Social Studies/Reading Notebooks

When I started two years ago my team was hoping we would integrate social studies and reading together. In effect, I'd teach a major of reading through the social studies content with some use of our reading textbook (as a supplement). At that time we had just adopted a new set of social studies materials, which conveniently came with a student journal. There were some elements of the journal, and I used them often, but there were quite a few pages I opted not to use for one reason or another.

This year we are going into our second year without the student journal that accompanies the material set. While we still have access to the pages (in pdf form), I've moved to tailoring my journals to the reading instruction I'm doing (the pages are more content based instead). Last year's experiment was largely successful. I would write questions aimed at strategies I was teaching, or at content I hoped kids to uncover. The questions were glued into student journals, and they'd respond below the question strip. This cut down on paper usage, but monitoring journals was a monster pain. Additionally this didn't account for any of the reading work (fiction/non-social studies) we were doing.
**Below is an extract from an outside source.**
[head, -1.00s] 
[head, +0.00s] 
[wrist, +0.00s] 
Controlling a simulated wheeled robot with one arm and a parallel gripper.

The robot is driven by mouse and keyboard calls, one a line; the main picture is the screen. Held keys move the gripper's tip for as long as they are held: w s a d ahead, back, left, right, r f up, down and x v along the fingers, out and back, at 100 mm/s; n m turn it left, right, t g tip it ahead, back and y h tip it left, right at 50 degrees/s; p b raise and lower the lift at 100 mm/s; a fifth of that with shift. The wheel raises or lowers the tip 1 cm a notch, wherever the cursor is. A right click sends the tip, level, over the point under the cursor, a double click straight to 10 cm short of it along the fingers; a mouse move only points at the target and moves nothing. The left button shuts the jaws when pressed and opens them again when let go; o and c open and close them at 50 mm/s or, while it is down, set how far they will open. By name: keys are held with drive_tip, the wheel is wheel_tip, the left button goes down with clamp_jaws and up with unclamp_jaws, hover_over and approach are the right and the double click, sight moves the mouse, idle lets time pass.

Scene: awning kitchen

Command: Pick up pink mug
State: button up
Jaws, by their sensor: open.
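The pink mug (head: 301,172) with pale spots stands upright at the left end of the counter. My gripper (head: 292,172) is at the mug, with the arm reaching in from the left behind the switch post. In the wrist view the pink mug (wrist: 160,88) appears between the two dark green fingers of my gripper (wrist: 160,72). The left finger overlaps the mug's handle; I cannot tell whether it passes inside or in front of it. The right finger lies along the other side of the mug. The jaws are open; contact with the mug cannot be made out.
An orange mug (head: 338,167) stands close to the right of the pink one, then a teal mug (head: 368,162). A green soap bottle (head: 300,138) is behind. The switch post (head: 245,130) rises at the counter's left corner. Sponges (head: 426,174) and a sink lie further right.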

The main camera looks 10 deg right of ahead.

As I've been going through Guiding Readers I realized I need to better organize the student journals. The first full page is going to be their table of contents where we'll log each entry. I'll model this with my own journal under the document camera. A sample might look something like:


  • 9/19 p. 1 The Hunger Games response

  • 9/20 p. 1 Hunger Games response/S.S 1.2-3 Questions

  • 9/21 p. 2 Catching Fire response/S.S 1.3 Questions

With each day they will write a minimum of a few sentences about what they are reading. Beyond modelling this at the start of the year, I will also have a few options for students to chose from in writing about their book- summarize what they read, describe a character, analyze a character's actions, etc... Students will have choice over time, but we'll start with more structure and guidance as part of the gradual release process. To help the monitoring process I'll collect journals every week (or every third week since I have 3 groups... that part isn't fleshed out yet) to give feedback. I can look through journals to see what kids are saying, and how they are interpreting text. I might also have the journals as a way for kids to keep a record so that they can create a written response in our online blackboard-esque system at the end of the week (alleviating some of the legwork with journals on my end). This will also start to simulate more dialogue about books. The prospect of having a written dialogue is exciting for me, and one that I want to move in the direction of.